Jumat, 20 November 2009

aku, dia, dan senja yang biru




sudah beberapa hari, aku tak bisa menikmati senja biruku lagi. entah apa sebabnya. namun aku punya keyakinan bahwa senja biruku tak hilang. ia masih milikku. dan akan selalu begitu.

hingga suatu ketika, datanglah dia. ya, dia yang bukan kau. kalian berbeda, jika kau seringkali datang dalam diam, dia tidak demikian. senyum senantiasa mengembang dari bibirnya, makin menegaskan wajahnya yang memancar ayu. aku merasa agak canggung. bukan apa-apa. biasanya aku ditemani dirimu yang murung, sedangkan kali ini ditemani dia yang begitu ceria.

saat itu pun aku tak tahu penyebabnya. sampai suatu saat aku bertanya, apa yang menyebabkan dia terlihat bahagia. dia mengatakan sesuatu yang benar-benar mengagetkanku, “aku sedang menunggu senjaku. senja biruku, aku percaya sebentar lagi dia akan datang.”

aku tercengang.

senja biru? bukankah senja biru milikku? bagaimana mungkin dia memiliki senja yang sama? ataukah senja yang tak sama? jika demikian, berarti ada dua senja berwarna biru. ah, tidak mungkin. atau jangan-jangan dia telah mencuri senja biruku..

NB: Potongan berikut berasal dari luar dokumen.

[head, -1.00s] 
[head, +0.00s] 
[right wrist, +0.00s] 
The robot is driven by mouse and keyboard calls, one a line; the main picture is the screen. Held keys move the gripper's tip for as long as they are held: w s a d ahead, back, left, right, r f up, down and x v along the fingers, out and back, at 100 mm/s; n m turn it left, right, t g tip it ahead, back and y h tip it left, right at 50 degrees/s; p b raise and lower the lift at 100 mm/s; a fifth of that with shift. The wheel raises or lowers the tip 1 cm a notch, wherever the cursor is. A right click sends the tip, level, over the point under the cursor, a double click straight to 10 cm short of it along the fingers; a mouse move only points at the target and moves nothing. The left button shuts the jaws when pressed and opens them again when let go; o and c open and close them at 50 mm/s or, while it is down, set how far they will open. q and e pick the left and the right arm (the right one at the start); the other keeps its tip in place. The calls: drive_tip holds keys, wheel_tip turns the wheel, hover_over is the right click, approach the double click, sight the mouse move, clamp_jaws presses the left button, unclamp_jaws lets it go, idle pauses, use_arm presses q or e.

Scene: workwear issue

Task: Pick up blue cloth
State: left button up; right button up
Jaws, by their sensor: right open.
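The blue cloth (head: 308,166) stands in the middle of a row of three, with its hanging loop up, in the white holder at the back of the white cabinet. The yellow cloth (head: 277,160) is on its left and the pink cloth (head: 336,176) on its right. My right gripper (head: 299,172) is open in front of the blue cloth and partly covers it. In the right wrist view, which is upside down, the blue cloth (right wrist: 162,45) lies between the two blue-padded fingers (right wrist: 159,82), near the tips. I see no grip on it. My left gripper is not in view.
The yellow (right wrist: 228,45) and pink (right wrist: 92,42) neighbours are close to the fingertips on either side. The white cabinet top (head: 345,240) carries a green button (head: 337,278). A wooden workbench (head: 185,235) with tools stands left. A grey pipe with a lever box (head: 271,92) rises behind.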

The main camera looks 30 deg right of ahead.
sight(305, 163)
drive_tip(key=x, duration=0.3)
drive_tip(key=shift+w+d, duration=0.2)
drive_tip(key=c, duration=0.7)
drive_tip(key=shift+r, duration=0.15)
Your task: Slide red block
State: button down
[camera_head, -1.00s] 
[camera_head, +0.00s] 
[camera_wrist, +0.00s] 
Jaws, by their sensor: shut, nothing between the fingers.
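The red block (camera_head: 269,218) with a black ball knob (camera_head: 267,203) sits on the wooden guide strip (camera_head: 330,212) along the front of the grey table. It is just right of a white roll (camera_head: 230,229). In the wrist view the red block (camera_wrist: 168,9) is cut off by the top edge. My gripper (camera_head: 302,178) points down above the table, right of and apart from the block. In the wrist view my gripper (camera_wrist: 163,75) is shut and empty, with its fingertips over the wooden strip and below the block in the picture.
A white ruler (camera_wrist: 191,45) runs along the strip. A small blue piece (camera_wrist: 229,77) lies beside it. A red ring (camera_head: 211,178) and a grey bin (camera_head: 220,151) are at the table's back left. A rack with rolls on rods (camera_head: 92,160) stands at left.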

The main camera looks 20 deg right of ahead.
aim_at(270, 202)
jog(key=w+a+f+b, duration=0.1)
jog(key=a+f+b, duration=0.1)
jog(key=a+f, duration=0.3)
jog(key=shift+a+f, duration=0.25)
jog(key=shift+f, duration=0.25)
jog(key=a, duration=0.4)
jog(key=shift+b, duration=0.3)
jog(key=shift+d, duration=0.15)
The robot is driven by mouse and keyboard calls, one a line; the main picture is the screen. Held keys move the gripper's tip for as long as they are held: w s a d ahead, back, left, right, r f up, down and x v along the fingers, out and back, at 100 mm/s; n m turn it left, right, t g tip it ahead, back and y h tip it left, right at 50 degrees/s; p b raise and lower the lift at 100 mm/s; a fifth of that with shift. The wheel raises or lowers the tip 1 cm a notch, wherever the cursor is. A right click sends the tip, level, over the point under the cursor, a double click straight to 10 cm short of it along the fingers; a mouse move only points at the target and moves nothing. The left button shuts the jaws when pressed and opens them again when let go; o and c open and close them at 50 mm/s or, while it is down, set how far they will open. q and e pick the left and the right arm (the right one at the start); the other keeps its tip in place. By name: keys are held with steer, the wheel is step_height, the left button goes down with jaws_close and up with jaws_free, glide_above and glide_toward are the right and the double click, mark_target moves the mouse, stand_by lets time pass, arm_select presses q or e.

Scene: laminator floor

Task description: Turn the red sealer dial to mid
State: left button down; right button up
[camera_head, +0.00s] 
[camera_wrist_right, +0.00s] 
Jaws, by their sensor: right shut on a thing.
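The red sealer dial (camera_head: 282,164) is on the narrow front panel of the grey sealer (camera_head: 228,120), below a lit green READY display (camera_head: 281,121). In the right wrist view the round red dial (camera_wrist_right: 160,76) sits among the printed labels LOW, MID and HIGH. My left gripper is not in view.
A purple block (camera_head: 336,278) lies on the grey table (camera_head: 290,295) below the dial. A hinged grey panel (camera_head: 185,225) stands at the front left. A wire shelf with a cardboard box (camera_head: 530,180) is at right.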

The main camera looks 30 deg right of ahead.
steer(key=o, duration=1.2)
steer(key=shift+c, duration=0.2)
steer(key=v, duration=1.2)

belum sempat aku berkata, dia melanjutkan, “senja biru itu tak biasa bagiku. sangat istimewa. oleh karena itu, aku merindukannya.”

dan di titik ini, aku kembali teringat padamu. aku merasa perlu membicarakan hal ini denganmu. mungkin kau tahu jawaban atas pertanyaanku. pun kalau tidak, kau pasti masih bersedia menemaiku. merenung. seperti yang biasa kita lakukan berdua di kala senja.